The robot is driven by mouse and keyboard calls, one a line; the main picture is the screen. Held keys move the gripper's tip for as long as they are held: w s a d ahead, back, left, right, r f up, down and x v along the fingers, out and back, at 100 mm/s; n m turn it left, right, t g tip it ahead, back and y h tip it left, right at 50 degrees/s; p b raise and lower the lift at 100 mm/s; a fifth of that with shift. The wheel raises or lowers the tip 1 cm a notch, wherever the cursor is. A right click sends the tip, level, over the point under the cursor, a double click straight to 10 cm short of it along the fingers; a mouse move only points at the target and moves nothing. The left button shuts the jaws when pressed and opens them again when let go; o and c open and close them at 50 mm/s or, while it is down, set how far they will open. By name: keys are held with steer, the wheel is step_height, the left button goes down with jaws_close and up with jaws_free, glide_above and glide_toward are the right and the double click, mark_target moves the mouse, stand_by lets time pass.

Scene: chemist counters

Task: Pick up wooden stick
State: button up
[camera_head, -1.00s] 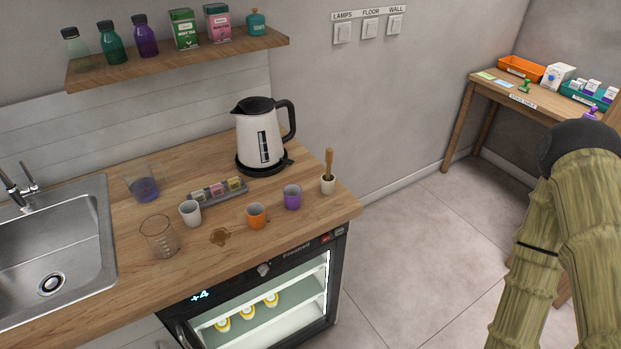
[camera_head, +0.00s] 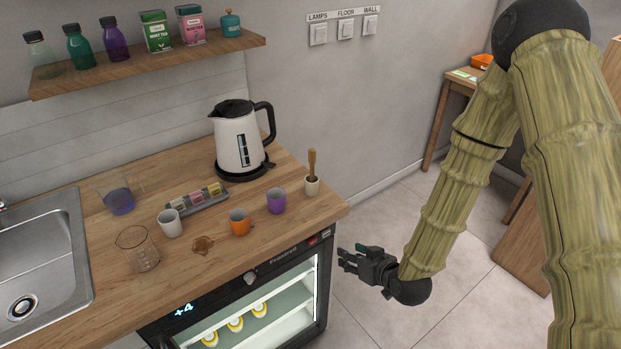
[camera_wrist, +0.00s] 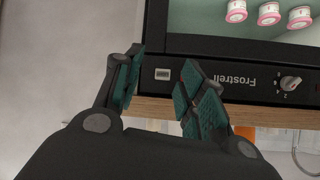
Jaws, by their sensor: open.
-- -- --
**THE PROBLEM:** Write out the lines of the listing from the one that holds "Task: Pick up wooden stick" to the very last line, both included, exactly as they appear and without any pictures.

**FULL SOLUTION:**
Task: Pick up wooden stick
State: button up
[camera_head, -1.00s] 
[camera_head, +0.00s] 
[camera_wrist, +0.00s] 
Jaws, by their sensor: open.

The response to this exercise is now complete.